Problem to work on
Write out the material exactly. Do not include the pictures.

Provided material
——————
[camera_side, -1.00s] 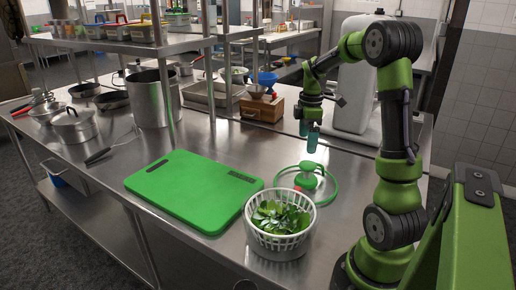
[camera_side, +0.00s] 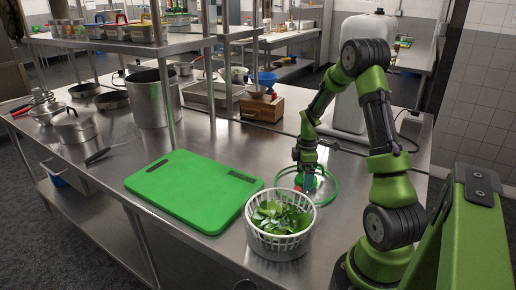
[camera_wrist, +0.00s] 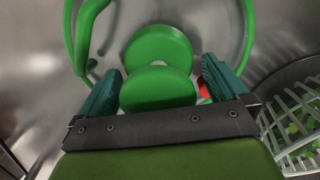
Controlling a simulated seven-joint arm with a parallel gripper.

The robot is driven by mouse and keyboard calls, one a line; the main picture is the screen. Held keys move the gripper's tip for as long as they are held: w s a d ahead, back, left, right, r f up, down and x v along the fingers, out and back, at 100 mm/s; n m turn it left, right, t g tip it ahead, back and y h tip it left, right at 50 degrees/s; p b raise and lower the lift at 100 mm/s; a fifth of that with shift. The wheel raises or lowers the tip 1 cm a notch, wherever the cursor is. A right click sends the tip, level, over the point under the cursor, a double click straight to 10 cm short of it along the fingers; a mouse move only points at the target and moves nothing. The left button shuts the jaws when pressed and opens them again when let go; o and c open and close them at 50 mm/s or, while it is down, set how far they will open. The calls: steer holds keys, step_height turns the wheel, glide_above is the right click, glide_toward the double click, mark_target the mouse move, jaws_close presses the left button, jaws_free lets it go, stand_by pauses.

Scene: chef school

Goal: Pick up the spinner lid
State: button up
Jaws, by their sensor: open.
——————
The answer
[camera_side, -1.00s] 
[camera_side, +0.00s] 
[camera_wrist, +0.00s] 
Controlling a simulated seven-joint arm with a parallel gripper.

The robot is driven by mouse and keyboard calls, one a line; the main picture is the screen. Held keys move the gripper's tip for as long as they are held: w s a d ahead, back, left, right, r f up, down and x v along the fingers, out and back, at 100 mm/s; n m turn it left, right, t g tip it ahead, back and y h tip it left, right at 50 degrees/s; p b raise and lower the lift at 100 mm/s; a fifth of that with shift. The wheel raises or lowers the tip 1 cm a notch, wherever the cursor is. A right click sends the tip, level, over the point under the cursor, a double click straight to 10 cm short of it along the fingers; a mouse move only points at the target and moves nothing. The left button shuts the jaws when pressed and opens them again when let go; o and c open and close them at 50 mm/s or, while it is down, set how far they will open. The calls: steer holds keys, step_height turns the wheel, glide_above is the right click, glide_toward the double click, mark_target the mouse move, jaws_close presses the left button, jaws_free lets it go, stand_by pauses.

Scene: chef school

Goal: Pick up the spinner lid
State: button up
Jaws, by their sensor: open.

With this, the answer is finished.